Richard Levin  / Personal injury law, Levin Riback Law Group

While in law school, Richard Levin once approached a professor for help with his legal writing. “I was walking down the hallway to his office and he was walking out of his office, and he saw me, turned around, and closed the door,” Levin recalls. “And I’ll never forget how shitty that felt. … That’s something that I’ve never forgotten.”

Today, Levin, a partner at Levin Riback Law Group, does his part to make sure law school is a positive experience for students. He spends hundreds of hours a year without pay as an adjunct professor at Northwestern University Law School—a school he says he wouldn’t have been accepted to had he applied as a student. But it was that negative experience at law school that inspires Levin to give back to his students as the type of professor he wishes he’d had.

“I really try to do everything I can to help my students,” he says, adding that the most important ingredient is the mentoring. He lets them know “that they have [somebody] as a sounding board.”

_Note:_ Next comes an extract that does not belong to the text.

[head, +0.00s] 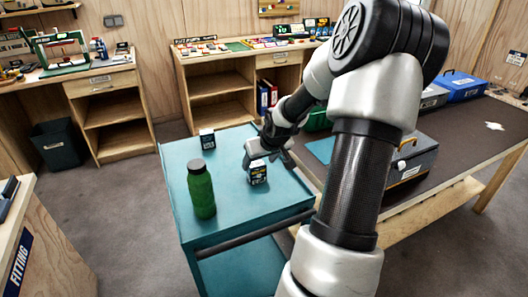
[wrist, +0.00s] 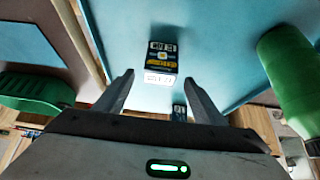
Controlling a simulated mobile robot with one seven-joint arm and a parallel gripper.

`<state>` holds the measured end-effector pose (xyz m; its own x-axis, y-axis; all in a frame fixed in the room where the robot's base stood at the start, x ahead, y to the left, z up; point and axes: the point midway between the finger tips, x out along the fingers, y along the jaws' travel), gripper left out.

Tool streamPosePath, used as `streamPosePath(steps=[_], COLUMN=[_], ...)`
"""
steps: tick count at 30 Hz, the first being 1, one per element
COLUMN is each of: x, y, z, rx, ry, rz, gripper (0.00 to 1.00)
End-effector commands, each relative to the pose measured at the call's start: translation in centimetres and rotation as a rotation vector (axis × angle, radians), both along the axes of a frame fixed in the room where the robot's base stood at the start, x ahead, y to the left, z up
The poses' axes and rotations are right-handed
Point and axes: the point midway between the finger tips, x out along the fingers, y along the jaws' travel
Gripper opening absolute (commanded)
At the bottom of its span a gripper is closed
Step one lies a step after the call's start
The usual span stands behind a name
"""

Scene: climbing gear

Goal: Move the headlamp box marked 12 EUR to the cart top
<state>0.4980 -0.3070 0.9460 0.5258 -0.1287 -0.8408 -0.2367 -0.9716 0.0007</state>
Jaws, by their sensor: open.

In addition to teaching classes, Levin coaches the school’s prize-winning national trial-advocacy team, which was the national champion in 2011. The most important lesson, he says, is to teach the students “how to be really ethical lawyers and honest lawyers. And if you can’t win this way, then you just don’t win. You just have to do it the right way, the honest way.”

Levin’s biggest reward is the phone calls and emails he gets from students he coached more than a decade ago, who still reach out and ask for advice. “This feeling is indescribable and immeasurable: to know that you can have that type of positive influence on somebody’s life,” Levin says, “and that they really thought that much of your guidance and teaching. … It’s just an unbelievably gratifying experience for me.”

His biggest mentoring opportunity was not for a law student but a future police officer who lost his father at age 12. The dad—a victim of being in the wrong place at the wrong time—was killed after a high-speed police chase resulted in a fatal car accident. Levin represented the man’s family in court. When the case was settled shortly before the son, Michael Mack, was about to head off to college, Mack had to pick someone to handle the settlement money. He chose Levin, who has taken on the responsibility at no charge. While Mack was in college, he spent much time at Levin’s house and developed a deep bond with the attorney.

“He’s really become part of our family; my kids call him their big brother,” says Levin. Mack is now 29 years old and a police officer in Springfield.